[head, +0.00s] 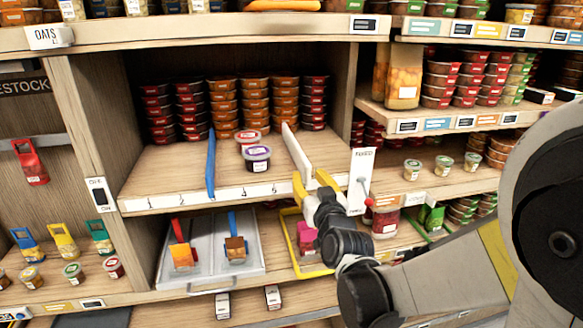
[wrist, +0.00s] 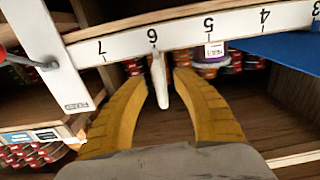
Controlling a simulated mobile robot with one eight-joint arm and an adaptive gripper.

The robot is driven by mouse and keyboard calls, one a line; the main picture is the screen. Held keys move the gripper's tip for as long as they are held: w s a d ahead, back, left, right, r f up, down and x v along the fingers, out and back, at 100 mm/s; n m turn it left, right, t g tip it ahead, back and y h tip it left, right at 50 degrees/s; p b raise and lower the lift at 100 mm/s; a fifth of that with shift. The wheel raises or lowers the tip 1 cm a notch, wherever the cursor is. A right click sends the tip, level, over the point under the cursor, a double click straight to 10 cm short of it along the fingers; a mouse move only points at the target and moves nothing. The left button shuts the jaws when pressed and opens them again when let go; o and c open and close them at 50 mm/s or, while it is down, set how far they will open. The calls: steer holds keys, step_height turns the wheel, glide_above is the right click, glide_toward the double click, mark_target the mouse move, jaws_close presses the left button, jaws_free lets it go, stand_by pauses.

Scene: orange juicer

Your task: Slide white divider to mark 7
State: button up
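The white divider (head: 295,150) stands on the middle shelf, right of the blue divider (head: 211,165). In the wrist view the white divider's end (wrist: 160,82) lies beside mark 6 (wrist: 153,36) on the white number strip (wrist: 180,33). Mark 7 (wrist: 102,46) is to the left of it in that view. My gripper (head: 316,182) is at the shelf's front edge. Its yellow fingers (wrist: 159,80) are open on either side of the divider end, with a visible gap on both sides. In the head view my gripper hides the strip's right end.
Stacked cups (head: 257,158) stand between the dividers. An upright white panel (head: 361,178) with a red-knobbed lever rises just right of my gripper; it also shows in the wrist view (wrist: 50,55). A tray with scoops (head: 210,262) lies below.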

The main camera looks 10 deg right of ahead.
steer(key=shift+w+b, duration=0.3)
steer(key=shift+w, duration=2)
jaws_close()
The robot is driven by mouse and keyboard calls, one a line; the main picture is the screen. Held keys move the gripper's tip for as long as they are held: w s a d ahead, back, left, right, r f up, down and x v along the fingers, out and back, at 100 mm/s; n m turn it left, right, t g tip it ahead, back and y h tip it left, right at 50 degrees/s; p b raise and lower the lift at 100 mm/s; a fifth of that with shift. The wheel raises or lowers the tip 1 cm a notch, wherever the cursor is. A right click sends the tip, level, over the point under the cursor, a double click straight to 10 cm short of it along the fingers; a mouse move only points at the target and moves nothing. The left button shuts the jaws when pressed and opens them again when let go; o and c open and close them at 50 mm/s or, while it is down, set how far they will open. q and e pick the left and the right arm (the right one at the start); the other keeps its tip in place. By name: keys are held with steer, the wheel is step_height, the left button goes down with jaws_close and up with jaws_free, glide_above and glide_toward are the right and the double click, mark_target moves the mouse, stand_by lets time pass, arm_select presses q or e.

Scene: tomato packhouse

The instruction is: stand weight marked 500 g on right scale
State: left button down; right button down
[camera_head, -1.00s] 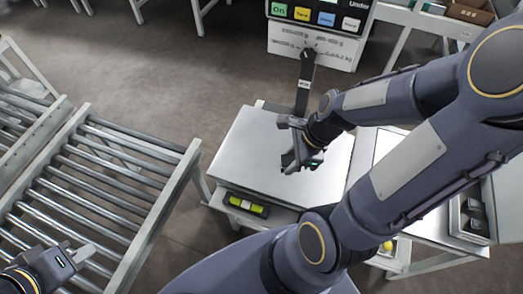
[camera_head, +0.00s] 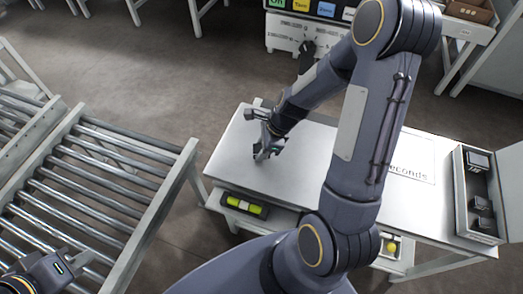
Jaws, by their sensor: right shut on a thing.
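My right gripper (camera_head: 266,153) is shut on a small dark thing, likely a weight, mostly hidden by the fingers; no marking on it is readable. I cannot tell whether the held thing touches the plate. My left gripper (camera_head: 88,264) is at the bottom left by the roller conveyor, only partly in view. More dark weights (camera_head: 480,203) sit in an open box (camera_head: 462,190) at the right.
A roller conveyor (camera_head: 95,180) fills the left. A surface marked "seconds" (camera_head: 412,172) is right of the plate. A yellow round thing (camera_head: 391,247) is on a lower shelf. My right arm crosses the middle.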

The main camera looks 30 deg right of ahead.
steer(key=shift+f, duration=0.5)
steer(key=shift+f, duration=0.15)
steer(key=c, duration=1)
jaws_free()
**********
■ **Exercise objective**:
Output a faithful copy of the data, with each picture left out.

■ **Result of this task**:
[head, +0.00s] 
[wrist, +0.00s] 
Controlling a simulated mobile robot with one eight-joint arm and an adaptive gripper.

The robot is driven by mouse and keyboard calls, one a line; the main picture is the screen. Held keys move the gripper's tip for as long as they are held: w s a d ahead, back, left, right, r f up, down and x v along the fingers, out and back, at 100 mm/s; n m turn it left, right, t g tip it ahead, back and y h tip it left, right at 50 degrees/s; p b raise and lower the lift at 100 mm/s; a fifth of that with shift. The wheel raises or lowers the tip 1 cm a notch, wherever the cursor is. A right click sends the tip, level, over the point under the cursor, a double click straight to 10 cm short of it along the fingers; a mouse move only points at the target and moves nothing. The left button shuts the jaws when pressed and opens them again when let go; o and c open and close them at 50 mm/s or, while it is down, set how far they will open. The calls: steer holds keys, step_height turns the wheel, glide_above is the right click, glide_toward the double click, mark_target the mouse move, jaws_close presses the left button, jaws_free lets it go, stand_by pauses.

Scene: orange juicer

Your task: Slide white divider to mark 7
State: button up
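The white divider (head: 295,150) stands on the middle shelf, right of the blue divider (head: 211,165). In the wrist view the white divider's end (wrist: 160,82) lies beside mark 6 (wrist: 153,36) on the white number strip (wrist: 180,33). Mark 7 (wrist: 102,46) is to the left of it in that view. My gripper (head: 316,182) is at the shelf's front edge. Its yellow fingers (wrist: 159,80) are open on either side of the divider end, with a visible gap on both sides. In the head view my gripper hides the strip's right end.
Stacked cups (head: 257,158) stand between the dividers. An upright white panel (head: 361,178) with a red-knobbed lever rises just right of my gripper; it also shows in the wrist view (wrist: 50,55). A tray with scoops (head: 210,262) lies below.

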The main camera looks 10 deg right of ahead.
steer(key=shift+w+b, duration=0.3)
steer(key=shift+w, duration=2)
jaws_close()
The robot is driven by mouse and keyboard calls, one a line; the main picture is the screen. Held keys move the gripper's tip for as long as they are held: w s a d ahead, back, left, right, r f up, down and x v along the fingers, out and back, at 100 mm/s; n m turn it left, right, t g tip it ahead, back and y h tip it left, right at 50 degrees/s; p b raise and lower the lift at 100 mm/s; a fifth of that with shift. The wheel raises or lowers the tip 1 cm a notch, wherever the cursor is. A right click sends the tip, level, over the point under the cursor, a double click straight to 10 cm short of it along the fingers; a mouse move only points at the target and moves nothing. The left button shuts the jaws when pressed and opens them again when let go; o and c open and close them at 50 mm/s or, while it is down, set how far they will open. q and e pick the left and the right arm (the right one at the start); the other keeps its tip in place. By name: keys are held with steer, the wheel is step_height, the left button goes down with jaws_close and up with jaws_free, glide_above and glide_toward are the right and the double click, mark_target moves the mouse, stand_by lets time pass, arm_select presses q or e.

Scene: tomato packhouse

The instruction is: stand weight marked 500 g on right scale
State: left button down; right button down
[camera_head, -1.00s] 
[camera_head, +0.00s] 
Jaws, by their sensor: right shut on a thing.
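My right gripper (camera_head: 266,153) is shut on a small dark thing, likely a weight, mostly hidden by the fingers; no marking on it is readable. I cannot tell whether the held thing touches the plate. My left gripper (camera_head: 88,264) is at the bottom left by the roller conveyor, only partly in view. More dark weights (camera_head: 480,203) sit in an open box (camera_head: 462,190) at the right.
A roller conveyor (camera_head: 95,180) fills the left. A surface marked "seconds" (camera_head: 412,172) is right of the plate. A yellow round thing (camera_head: 391,247) is on a lower shelf. My right arm crosses the middle.

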The main camera looks 30 deg right of ahead.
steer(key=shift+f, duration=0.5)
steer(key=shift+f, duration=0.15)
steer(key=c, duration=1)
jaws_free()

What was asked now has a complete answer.